Originally posted: Thu, 10 Mar 2005 10:10:03
One of the tragedies of working in academics is that your colleagues necessarily don't share your specialty. When you're building a department, the strategy is to hire widely so that you have a larger repertoire of courses to offer and a wider field of inquiry. So I find myself working closely with people sharing my particular specialties across the country -- and wondering exactly what my colleague two doors down is up to.
That colleague, Trish Roberts-Miller, just published her second book. And though it's not in my specialty, it seems both smart and important. Deliberate Conflict is a book about how we teach freshman composition, one that takes seriously the question: when we claim that we are teaching students to be citizens, to argue effectively in public discourse, exactly what model(s) of public discourse are we using and to what end are we using them? What are the assumptions that underpin how we teach? This turns out to be a rather interesting question, and the answers are not tremendously obvious.
To map the territory, Roberts-Miller gives us a matrix (p.12):
- agonistic and expressive
- agonistic and deliberative
- irenic and expressive
- irenic and deliberative
Is ideal speech irenic (oriented toward agreement) or agonistic (oriented toward disagreement)? Is the public sphere ideally expressive (where individuals express their own points of view) or deliberative (where individuals try to "establish mutually binding policy")? (p.12) When we teach public argumentation, what do we hold as the ideal?
Throughout the book, Roberts-Miller methodically demonstrates that these questions matter quite a bit, and that they haven't been well addressed in our scholarship, our textbooks, or our classes. Textbooks in particular are demonstrated as holding internally contradictory views on public argumentation.
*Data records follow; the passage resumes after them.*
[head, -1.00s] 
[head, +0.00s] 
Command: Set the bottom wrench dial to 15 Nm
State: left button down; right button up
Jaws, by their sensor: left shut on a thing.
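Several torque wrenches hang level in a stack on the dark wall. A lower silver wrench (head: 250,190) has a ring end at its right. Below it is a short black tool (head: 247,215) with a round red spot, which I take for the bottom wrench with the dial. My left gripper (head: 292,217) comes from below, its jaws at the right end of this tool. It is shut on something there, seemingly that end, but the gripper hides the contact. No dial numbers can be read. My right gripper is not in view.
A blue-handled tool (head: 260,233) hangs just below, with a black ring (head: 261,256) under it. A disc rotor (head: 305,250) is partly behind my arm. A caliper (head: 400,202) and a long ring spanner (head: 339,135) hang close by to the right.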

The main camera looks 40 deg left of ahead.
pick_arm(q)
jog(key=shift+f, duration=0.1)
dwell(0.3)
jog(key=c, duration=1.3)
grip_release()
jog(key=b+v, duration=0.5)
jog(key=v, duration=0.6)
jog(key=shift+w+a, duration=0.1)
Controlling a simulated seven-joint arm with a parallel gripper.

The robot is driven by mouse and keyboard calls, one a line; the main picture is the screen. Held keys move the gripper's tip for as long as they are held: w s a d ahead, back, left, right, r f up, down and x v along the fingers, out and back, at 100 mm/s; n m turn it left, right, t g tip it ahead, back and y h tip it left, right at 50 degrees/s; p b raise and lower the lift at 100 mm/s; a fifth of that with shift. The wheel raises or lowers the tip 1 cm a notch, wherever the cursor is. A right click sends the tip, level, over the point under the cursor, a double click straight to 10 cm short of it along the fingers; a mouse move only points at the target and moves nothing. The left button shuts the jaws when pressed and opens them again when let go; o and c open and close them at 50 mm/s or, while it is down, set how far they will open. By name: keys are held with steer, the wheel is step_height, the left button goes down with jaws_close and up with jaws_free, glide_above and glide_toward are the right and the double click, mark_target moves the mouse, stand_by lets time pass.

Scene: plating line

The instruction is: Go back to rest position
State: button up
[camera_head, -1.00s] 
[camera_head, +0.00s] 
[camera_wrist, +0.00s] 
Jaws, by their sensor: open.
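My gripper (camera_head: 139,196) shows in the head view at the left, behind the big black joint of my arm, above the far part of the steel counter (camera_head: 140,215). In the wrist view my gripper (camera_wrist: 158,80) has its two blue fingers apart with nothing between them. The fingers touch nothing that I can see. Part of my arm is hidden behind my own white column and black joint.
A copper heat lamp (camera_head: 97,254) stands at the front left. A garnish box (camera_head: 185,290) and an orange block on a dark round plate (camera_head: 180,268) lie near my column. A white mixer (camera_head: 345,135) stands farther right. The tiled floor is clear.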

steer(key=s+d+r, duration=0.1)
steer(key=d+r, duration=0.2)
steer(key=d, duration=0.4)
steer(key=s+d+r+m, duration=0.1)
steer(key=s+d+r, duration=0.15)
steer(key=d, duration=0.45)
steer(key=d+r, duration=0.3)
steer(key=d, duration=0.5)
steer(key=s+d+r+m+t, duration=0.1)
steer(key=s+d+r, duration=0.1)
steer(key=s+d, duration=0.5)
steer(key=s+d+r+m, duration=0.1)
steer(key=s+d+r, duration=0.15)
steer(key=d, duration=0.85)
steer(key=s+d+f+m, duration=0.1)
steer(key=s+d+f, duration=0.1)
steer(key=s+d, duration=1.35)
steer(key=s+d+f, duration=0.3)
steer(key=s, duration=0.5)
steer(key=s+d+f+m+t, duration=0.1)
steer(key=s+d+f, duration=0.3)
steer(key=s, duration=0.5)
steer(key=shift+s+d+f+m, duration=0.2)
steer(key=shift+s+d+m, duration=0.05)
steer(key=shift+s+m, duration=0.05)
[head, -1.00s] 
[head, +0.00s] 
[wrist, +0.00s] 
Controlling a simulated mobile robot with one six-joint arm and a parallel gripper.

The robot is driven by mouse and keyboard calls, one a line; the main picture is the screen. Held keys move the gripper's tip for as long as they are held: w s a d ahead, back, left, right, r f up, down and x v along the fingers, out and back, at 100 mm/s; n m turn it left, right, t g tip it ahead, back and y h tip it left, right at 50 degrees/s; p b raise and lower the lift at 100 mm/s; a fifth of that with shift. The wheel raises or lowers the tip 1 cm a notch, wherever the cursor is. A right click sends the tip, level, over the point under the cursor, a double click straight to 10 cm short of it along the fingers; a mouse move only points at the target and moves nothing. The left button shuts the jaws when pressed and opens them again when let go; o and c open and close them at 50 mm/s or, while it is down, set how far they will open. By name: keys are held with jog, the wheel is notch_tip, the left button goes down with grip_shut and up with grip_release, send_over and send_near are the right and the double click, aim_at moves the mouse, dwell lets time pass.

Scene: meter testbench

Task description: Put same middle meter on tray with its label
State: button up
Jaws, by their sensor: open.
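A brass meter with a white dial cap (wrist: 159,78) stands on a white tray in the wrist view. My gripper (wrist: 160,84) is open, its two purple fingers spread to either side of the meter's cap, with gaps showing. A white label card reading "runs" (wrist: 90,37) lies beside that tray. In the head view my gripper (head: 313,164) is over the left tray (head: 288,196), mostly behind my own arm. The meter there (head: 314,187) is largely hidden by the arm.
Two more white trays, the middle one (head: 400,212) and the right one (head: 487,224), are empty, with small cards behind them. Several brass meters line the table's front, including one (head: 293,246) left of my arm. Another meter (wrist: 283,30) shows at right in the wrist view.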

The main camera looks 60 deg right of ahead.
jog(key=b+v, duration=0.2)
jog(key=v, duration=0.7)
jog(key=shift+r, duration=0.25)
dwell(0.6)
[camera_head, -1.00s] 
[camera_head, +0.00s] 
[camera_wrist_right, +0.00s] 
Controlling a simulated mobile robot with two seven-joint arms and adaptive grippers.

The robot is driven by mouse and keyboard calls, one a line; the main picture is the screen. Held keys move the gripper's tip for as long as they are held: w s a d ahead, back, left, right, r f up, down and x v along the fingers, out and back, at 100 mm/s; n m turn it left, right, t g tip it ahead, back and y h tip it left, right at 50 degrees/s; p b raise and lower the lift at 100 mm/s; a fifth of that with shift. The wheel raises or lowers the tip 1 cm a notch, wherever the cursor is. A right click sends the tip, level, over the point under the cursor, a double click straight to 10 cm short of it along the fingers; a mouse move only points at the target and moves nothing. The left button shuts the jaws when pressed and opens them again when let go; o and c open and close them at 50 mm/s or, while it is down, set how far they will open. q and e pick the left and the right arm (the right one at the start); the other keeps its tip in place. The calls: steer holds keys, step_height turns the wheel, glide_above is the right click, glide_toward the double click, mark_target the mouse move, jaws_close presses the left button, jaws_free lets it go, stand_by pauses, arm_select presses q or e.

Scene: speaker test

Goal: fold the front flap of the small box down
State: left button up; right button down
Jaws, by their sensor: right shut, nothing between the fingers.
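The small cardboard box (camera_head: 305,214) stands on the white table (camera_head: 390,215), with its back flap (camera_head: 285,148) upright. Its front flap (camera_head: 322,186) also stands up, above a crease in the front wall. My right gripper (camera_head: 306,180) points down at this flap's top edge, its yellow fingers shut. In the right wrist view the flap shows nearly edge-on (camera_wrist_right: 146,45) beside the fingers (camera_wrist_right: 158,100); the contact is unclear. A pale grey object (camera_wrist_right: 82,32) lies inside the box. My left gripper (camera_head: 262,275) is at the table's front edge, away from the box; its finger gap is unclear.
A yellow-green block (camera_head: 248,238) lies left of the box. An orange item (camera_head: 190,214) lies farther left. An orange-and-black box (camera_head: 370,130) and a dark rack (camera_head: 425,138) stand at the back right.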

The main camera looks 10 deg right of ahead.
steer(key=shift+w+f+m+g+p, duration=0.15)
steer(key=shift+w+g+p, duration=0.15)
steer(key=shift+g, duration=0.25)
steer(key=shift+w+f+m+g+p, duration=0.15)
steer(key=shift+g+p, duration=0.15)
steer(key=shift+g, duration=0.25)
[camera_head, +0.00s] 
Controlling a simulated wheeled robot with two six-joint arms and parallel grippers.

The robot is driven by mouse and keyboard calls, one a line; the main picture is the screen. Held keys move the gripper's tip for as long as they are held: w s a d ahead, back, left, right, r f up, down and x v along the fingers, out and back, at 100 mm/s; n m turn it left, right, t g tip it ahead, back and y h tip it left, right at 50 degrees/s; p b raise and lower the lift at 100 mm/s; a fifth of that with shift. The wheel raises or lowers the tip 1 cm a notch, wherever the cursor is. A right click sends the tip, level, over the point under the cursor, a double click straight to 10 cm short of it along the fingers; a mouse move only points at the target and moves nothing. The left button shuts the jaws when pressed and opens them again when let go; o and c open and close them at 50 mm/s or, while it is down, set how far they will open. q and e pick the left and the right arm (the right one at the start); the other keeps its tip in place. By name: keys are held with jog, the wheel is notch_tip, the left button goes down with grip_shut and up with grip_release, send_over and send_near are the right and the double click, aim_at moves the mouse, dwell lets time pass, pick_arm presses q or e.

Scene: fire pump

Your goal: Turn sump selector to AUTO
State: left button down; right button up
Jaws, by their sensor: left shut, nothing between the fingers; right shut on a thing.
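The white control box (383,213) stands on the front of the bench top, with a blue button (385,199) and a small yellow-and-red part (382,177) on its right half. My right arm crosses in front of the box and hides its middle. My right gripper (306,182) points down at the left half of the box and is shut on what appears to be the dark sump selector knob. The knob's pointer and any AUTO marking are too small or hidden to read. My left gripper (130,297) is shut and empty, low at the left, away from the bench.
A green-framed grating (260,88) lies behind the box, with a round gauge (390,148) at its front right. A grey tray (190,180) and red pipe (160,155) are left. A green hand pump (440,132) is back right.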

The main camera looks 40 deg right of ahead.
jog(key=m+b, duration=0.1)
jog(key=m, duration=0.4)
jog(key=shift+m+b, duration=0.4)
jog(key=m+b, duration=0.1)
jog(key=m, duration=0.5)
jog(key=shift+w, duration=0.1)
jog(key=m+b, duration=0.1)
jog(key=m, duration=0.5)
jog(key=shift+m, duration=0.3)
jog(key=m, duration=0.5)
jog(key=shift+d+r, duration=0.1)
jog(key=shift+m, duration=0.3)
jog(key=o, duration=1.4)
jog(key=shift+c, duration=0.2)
The scholarship tends to be a bit more consistent, but still tends to mix up ontology and epistemology and still tends not to trace through the implications of various positions. Roberts-Miller is especially hard on social constructivism, whose consequences for the public sphere are quite well dissected. And she cautions us against thinking that arguments are necessarily supposed to be settled. Some authors
assert that resolution is necessarily the goal of argument, and I take issue with that assertion. Certainly, it is for certain kinds of policy deliberations, as there will ultimately be some kind of policy written or not written, but that seems less the case for philosophical, political, aesthetic, and disciplinary arguments. In such cases, simply identifying the disagreements seem a useful beginning as well as even an end. And that is the intention of this book. (p.226)
I'm no political theorist, nor a pedagogical theorist, but I can still see the enormous value in thinking through these issues. Take a look and see if you have the same experience.